Limiting *nix program runtime.
I posted a question to the Neon Guild mailing list a few days ago about a vexing little problem. For Richmond Sunlight I’m taking regular snapshots of the websites of every member of the General Assembly, as an archive for folks to browse months or years from now, to see what sort of promises legislators made, how they presented themselves, etc. That’s done via an automated script, grabbing a couple of sites every day without me interacting with it at all. The trouble is that wget has no function to be limited temporally, so it’ll run forever and ever when it encounters a website with a badly-written CMS that generates recursive links like http://example.com/about/print/print/print/print. The solution is to create a wrapper for wget that puts it on a timer—if it runs longer than a preset limit, it gets cut off. My friend Jeff Uphoff envisioned this solution and then whipped up a quick program in C to accomplish it. I’m sharing it here for googlers looking for a solution to the same problem.

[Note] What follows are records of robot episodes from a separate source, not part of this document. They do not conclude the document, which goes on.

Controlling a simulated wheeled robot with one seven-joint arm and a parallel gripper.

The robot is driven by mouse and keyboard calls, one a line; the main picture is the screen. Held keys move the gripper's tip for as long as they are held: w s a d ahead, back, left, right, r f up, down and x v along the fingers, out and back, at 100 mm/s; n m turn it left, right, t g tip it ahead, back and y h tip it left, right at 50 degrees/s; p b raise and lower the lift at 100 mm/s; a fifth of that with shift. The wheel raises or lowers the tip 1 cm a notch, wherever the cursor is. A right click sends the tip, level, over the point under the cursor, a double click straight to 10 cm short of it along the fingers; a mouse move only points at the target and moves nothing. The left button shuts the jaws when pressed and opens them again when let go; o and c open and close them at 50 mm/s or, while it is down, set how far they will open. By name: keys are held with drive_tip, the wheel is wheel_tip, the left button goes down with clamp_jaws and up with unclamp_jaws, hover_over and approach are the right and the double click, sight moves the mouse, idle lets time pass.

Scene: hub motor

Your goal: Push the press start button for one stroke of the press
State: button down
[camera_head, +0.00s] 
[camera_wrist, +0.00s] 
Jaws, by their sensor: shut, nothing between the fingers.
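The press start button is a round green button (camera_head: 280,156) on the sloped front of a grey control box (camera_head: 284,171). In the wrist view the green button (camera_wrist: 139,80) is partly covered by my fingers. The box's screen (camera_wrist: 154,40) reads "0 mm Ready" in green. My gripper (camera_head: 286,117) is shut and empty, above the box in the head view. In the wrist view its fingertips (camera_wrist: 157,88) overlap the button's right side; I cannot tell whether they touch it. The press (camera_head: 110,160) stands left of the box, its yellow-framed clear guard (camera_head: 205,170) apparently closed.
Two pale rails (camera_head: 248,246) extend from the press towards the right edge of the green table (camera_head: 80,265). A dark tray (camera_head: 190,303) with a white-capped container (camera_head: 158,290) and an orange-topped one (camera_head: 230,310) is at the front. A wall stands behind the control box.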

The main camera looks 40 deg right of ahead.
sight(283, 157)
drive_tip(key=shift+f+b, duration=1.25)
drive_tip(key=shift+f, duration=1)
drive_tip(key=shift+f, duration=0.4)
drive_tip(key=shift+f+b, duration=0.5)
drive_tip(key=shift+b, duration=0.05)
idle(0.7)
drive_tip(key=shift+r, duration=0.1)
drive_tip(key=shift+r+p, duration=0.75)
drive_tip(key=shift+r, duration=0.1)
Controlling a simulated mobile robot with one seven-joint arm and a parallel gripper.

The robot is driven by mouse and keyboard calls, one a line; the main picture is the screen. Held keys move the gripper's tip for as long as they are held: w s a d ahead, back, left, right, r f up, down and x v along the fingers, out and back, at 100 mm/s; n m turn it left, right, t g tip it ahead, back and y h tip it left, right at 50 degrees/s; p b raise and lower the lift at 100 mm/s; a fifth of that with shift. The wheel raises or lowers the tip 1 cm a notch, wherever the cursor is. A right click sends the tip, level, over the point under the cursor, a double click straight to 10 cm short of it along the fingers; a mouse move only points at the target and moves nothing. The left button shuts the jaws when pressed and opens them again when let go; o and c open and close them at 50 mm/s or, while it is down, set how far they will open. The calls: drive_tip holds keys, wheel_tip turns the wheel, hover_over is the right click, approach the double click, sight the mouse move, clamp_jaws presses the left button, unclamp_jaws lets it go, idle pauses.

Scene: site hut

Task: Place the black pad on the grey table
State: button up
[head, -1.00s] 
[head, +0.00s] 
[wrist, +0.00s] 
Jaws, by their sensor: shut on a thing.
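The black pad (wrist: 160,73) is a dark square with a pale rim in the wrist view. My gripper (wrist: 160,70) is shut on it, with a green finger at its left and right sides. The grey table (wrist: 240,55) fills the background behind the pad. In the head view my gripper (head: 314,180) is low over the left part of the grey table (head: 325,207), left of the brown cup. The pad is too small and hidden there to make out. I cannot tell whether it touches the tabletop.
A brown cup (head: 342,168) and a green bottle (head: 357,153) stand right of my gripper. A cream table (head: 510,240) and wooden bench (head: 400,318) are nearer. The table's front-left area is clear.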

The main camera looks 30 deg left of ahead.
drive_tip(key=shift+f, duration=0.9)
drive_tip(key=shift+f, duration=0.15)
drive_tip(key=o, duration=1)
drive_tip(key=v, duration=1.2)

Up notes that it’s in the public domain.
#include <errno.h>
#include <stdio.h>
#include <stdlib.h>
#include <unistd.h>
int
main (int argc, char **argv)
{
if (argc < 3) {
fprintf (stderr, "Usage: %s maxtime command [arguments]\n", *argv);
return 1;
}
alarm (atoi (*++argv)); /* First arg is time limit (in seconds) */
++argv; /* Next arg is command to exec */
/* All remaining args are passed to
executed command as its args */
if (execvp (*argv, argv) != 0) {
perror ("execvp");
return errno;
}
return 0; /* Never reached */
}If you decided to name it alarmlimit.c, just compile it like such:
# gcc -Wall -ansi alarmlimit.c -o alarmlimit
If you wanted to run top for no more than ten seconds, you'd do this:
alarmlimit 10 top
Note that you could also solve this with ulimit -t, but ulimit is based on processing time, and a program that's not especially processor intensive (like wget) could run for much, much longer than the amount of time that you specify.